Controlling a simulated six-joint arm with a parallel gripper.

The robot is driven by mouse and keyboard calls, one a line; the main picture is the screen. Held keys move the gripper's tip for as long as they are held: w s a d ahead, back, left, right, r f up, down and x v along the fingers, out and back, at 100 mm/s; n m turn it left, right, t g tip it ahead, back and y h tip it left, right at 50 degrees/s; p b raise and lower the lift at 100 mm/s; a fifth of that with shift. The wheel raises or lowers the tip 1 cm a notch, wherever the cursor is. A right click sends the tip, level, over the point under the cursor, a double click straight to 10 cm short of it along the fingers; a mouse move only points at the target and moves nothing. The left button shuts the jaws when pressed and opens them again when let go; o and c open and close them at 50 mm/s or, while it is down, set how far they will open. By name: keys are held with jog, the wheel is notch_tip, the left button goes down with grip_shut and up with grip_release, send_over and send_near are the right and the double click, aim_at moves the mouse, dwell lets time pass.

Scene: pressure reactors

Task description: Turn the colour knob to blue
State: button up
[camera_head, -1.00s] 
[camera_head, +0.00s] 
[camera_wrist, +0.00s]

- What is asked -
All of the lines above must be returned exactly.

- Result of the exercise -
Controlling a simulated six-joint arm with a parallel gripper.

The robot is driven by mouse and keyboard calls, one a line; the main picture is the screen. Held keys move the gripper's tip for as long as they are held: w s a d ahead, back, left, right, r f up, down and x v along the fingers, out and back, at 100 mm/s; n m turn it left, right, t g tip it ahead, back and y h tip it left, right at 50 degrees/s; p b raise and lower the lift at 100 mm/s; a fifth of that with shift. The wheel raises or lowers the tip 1 cm a notch, wherever the cursor is. A right click sends the tip, level, over the point under the cursor, a double click straight to 10 cm short of it along the fingers; a mouse move only points at the target and moves nothing. The left button shuts the jaws when pressed and opens them again when let go; o and c open and close them at 50 mm/s or, while it is down, set how far they will open. By name: keys are held with jog, the wheel is notch_tip, the left button goes down with grip_shut and up with grip_release, send_over and send_near are the right and the double click, aim_at moves the mouse, dwell lets time pass.

Scene: pressure reactors

Task description: Turn the colour knob to blue
State: button up
[camera_head, -1.00s] 
[camera_head, +0.00s] 
[camera_wrist, +0.00s]

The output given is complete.